Pictures in the entries below are to be left out; otherwise, reproduce exactly the lines from the first through the line containing "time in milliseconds".

[THE RECORDS start]

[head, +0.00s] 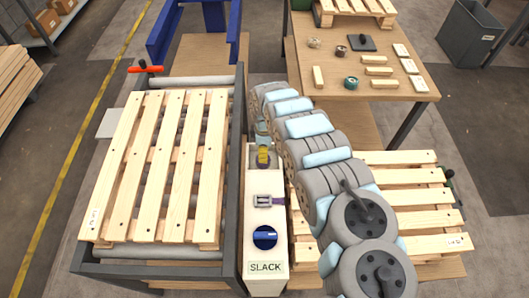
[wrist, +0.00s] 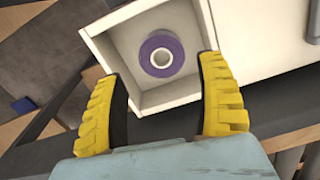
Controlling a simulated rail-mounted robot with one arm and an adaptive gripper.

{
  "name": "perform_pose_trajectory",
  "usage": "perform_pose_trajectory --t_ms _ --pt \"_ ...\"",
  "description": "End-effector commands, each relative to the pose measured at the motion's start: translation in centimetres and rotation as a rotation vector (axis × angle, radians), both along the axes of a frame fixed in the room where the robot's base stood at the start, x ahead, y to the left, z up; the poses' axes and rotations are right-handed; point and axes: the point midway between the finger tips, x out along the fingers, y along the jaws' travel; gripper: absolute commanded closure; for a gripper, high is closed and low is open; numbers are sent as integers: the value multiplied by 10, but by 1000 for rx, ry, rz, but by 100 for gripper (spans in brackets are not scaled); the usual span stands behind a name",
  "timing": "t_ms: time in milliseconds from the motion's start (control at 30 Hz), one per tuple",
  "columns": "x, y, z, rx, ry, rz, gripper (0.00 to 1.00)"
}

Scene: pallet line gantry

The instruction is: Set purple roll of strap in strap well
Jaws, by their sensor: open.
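The purple roll of strap (wrist: 161,54) has a white core and shows in the wrist view inside the square white strap well (wrist: 196,98). It appears to lie flat in the well, apart from the fingers. My gripper (wrist: 154,78) is open, with its yellow fingers spread at the near edge of the well and nothing between them. In the head view my gripper (head: 263,157) is over the far end of the white console (head: 257,185). There the roll is hidden.
A slatted pallet (head: 160,160) lies at left, another (head: 400,190) at right. The wooden table (head: 335,85) behind holds several blocks and rolls.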

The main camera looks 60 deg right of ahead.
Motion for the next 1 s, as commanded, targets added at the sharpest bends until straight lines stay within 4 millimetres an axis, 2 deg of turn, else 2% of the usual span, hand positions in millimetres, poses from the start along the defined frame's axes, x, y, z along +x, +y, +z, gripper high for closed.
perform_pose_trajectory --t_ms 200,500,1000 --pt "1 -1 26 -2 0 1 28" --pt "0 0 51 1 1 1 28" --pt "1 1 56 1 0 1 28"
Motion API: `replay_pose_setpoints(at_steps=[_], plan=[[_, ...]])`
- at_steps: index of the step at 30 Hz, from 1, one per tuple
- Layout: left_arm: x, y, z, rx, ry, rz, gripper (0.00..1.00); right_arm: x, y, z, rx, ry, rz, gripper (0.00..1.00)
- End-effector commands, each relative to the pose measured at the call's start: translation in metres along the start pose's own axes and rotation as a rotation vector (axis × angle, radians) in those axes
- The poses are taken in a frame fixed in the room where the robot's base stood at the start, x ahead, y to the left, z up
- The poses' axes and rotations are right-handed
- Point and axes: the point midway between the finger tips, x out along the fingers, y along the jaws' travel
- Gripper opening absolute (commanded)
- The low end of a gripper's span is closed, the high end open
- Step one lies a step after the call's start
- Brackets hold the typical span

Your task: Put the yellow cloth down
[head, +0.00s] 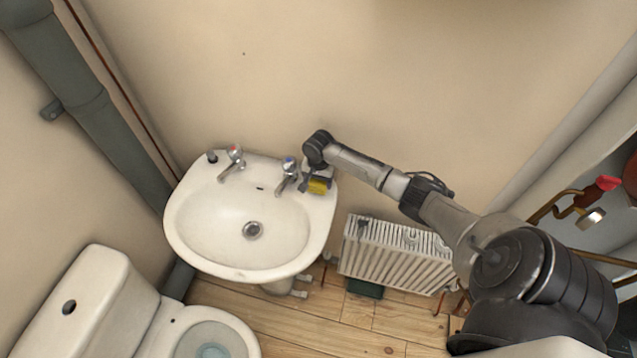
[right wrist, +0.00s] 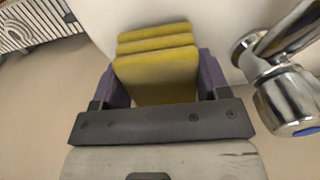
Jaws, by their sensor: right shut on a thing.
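The yellow cloth (head: 318,186) is at the right back corner of the white sink (head: 184,232), beside the blue-marked tap (head: 287,172). In the right wrist view the cloth (right wrist: 158,68) is folded in layers and sits between the two fingers. My right gripper (head: 316,178) is shut on it, pointing down at the sink rim. It also shows in the right wrist view (right wrist: 157,85). I cannot tell whether the cloth touches the rim. My left gripper is not in view.
The blue-marked tap (right wrist: 290,98) is close to the right of the gripper in the wrist view. A red-marked tap (head: 233,160) and a small dark object (head: 212,156) stand further left on the sink. A white radiator (head: 392,256) is to the right, a toilet (head: 88,300) at lower left.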

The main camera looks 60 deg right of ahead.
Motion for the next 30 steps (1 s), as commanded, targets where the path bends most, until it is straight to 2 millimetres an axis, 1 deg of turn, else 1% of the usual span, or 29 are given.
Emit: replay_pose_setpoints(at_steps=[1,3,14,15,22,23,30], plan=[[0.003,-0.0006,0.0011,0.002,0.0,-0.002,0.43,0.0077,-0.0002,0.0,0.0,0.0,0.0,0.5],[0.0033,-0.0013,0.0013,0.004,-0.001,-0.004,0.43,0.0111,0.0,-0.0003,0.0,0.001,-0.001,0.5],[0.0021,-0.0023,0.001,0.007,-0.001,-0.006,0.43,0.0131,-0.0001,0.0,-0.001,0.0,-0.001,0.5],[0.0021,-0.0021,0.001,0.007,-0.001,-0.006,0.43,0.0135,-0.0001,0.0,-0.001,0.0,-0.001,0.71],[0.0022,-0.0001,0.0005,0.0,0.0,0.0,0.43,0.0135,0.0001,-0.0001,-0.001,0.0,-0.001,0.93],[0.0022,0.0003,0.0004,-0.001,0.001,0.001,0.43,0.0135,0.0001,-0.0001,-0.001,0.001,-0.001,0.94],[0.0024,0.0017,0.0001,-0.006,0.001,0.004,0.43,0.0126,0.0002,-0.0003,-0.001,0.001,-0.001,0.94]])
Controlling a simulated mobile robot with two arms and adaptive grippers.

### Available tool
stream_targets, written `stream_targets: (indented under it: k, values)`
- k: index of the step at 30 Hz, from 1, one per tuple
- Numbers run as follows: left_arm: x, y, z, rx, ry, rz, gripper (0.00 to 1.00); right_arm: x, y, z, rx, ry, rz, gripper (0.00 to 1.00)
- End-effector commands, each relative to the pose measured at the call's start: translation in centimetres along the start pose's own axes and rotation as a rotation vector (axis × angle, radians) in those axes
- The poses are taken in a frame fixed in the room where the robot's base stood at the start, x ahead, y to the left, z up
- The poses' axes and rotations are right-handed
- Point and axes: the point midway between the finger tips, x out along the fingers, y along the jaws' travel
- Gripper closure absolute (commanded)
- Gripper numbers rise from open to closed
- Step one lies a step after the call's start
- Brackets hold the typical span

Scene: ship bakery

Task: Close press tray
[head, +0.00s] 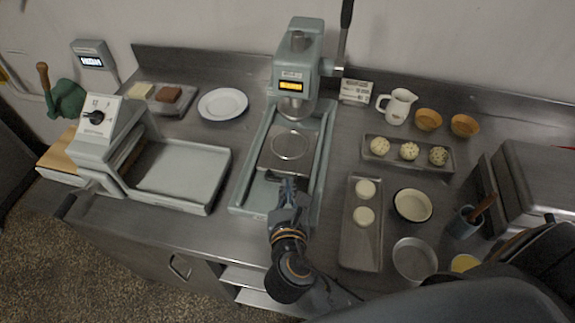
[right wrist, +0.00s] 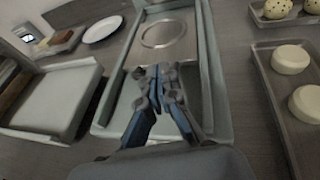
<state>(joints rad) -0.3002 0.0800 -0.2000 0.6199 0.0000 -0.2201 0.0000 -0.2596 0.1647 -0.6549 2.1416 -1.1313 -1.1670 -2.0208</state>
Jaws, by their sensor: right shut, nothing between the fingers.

[THE RECORDS end]

**OUTPUT**
[head, +0.00s] 
[wrist, +0.00s] 
Controlling a simulated rail-mounted robot with one arm and an adaptive gripper.

{
  "name": "perform_pose_trajectory",
  "usage": "perform_pose_trajectory --t_ms _ --pt \"_ ...\"",
  "description": "End-effector commands, each relative to the pose measured at the motion's start: translation in centimetres and rotation as a rotation vector (axis × angle, radians), both along the axes of a frame fixed in the room where the robot's base stood at the start, x ahead, y to the left, z up; the poses' axes and rotations are right-handed; point and axes: the point midway between the finger tips, x out along the fingers, y along the jaws' travel; gripper: absolute commanded closure; for a gripper, high is closed and low is open; numbers are sent as integers: the value multiplied by 10, but by 1000 for rx, ry, rz, but by 100 for gripper (spans in brackets are not scaled); the usual span stands behind a name",
  "timing": "t_ms: time in milliseconds from the motion's start (control at 30 Hz), one per tuple",

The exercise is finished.